Kayleigh’s opportunity to go to this otherworld only happens when it snows. She has also been told that at 18, she will have to decide whether she should stay in the real world or move permanently to the land of the unicorns.

There are years of no snow, in which Kayleigh despairs of ever getting to go to the unicorn land again, but she does get several opportunities.

One thing that is different between that world and the real world is time. Time runs more quickly in the unicorn land, so that when she returns to the land after a few years, the King’s children are grown and his eldest is now king, with children of his own. When she has been in the unicorn land for several days, she returns home to discover barely a few seconds have passed.

When she reaches 18, she once again finds herself in the unicorn land. Her unicorn is dying. She has a love interest in this land who would like her to stay, even if the unicorn dies. But she has a budding career in the real world. She has only until midnight on her birthday to decide.

The other novels have a similar setup.

In the Air Unicorn, a boy is terrified of tornadoes, and of course, lives in an area of frequent tornadoes. Each time one comes, he disappears to the unicorn land.

The first time, he doesn’t believe what he sees, saying unicorns are for girls. But the unicorn shows him otherwise.

There are no tornadoes in this fantasy land, and he is well cared for, with many friends, unlike his life in the real world, where he’s bullied.

Again, at 18 the boy must decide which world he chooses to live in.

Not everyone chooses the real world, and their reasons for choosing one over the other are varied.

In the third novel, The Earth Unicorn, Treig is a boy whose family has moved from India to the United States. His father is given a rare opportunity to give his family a much better life in America. Unfortunately, his father dies, leaving his mother to care for her daughter and son, navigate a new land and find a job to support her family. Things are not as wonderful as they had hoped, but his mother has reasons for not wanting to return to India.

Her daughter is studying to be a dancer, and is meeting with success.
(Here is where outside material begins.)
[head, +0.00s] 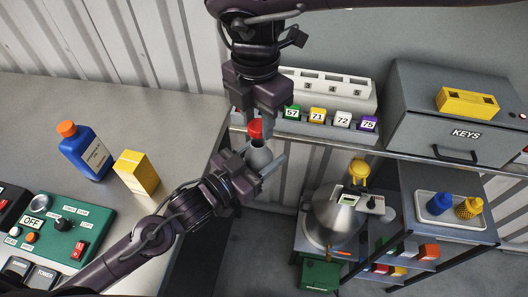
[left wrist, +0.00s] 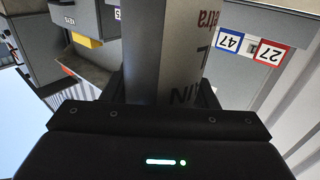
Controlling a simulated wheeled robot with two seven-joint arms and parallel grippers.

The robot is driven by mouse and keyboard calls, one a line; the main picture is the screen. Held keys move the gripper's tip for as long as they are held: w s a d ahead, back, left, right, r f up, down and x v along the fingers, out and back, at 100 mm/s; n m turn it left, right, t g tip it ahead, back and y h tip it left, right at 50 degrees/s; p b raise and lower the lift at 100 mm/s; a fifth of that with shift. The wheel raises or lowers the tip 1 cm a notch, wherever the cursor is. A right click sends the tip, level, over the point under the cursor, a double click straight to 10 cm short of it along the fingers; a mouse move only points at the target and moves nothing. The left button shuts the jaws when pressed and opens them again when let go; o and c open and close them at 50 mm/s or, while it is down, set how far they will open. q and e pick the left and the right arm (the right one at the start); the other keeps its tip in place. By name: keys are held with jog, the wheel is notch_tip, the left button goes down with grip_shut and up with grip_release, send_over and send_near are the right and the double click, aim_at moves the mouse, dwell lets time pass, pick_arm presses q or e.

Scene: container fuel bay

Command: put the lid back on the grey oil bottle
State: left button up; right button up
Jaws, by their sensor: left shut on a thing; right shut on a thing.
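The grey oil bottle (head: 261,156) stands between the fingers of my left gripper (head: 257,165), which is shut on it. In the left wrist view the bottle's grey side (left wrist: 165,50) with dark and red lettering fills the space between the fingers. The red lid (head: 255,127) is directly above the bottle's neck. My right gripper (head: 256,121) comes down from the top and is shut on the lid. The lid is at or very near the bottle's mouth; I cannot tell whether they touch. The lid is not visible in the left wrist view.
A blue bottle with an orange cap (head: 87,152) and a yellow box (head: 136,173) stand on the left counter beside a green control panel (head: 65,228). A shelf with numbered blocks (head: 318,116) and a grey KEYS box (head: 455,115) lies to the right. A metal vessel (head: 334,218) stands below.

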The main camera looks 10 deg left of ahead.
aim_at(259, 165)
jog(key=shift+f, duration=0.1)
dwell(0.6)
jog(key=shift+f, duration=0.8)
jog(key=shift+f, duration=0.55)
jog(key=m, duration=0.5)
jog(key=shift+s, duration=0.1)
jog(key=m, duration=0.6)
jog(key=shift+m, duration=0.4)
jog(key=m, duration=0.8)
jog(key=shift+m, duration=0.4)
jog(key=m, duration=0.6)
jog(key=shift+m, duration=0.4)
But Treig, who is 10 at the start of the story, is a worry. His mother is afraid he’s getting in with the wrong crowd, and tries to find meaningful things for him to do.

Then an earthquake hits. Treig, who was very small when the family left India, knows very little about the culture. But fate takes him to the land of the unicorns. The country that he lands in there is very much like an Aladdin story, but with a unicorn, too.

Like the characters in the other stories, he is taken in by someone in the village, and the children there befriend him. And like the characters in the other stories, when he comes back to the real world, he isn’t believed.

Treig learns many things about his real culture, albeit in a fairytale-like land, and at 18 must decide which world he will stay in.

In each of the first three stories, there is only one unicorn. A new one arrives only after the old one has died. Unicorns are revered but only children from the real world can tame them, and only one child from the real world comes to any particular unicorn.

The fourth story is a bit divergent. This time there are two unicorns, one white, the other a highly unusual black unicorn. An ancient prophesy tells of unfortunate times when the two unicorns share the land. A set of twins arrive to tame the unicorns when a volcano threatens their village. Will they be able to change fate, or will they cause the downfall of the entire fantasy world? I’ll let you know when I’ve finished writing the book!

Why did I write this series? I wanted to explore children’s fantasies beyond the monster under the bed.

The fears each of the children has are of real circumstances: tornadoes, earthquakes, volcanoes. While these aren’t the norm for many children, often when they hear about them, they wonder if that could happen where they are (at least, the worriers do).

By showing these events, it may make the fear of the event a bit less. Having somewhere for each child to escape, a pleasant place where all of their needs are met and their fantasies fulfilled is a typical childhood coping skill. Allowing the child to choose which world to live in is the ultimate “what if.” The idea that some choose the fantasy world, even though, if you think about it, their lives will go by more quickly, while others choose to return to the real world begs the question, what is happily ever after, anyway?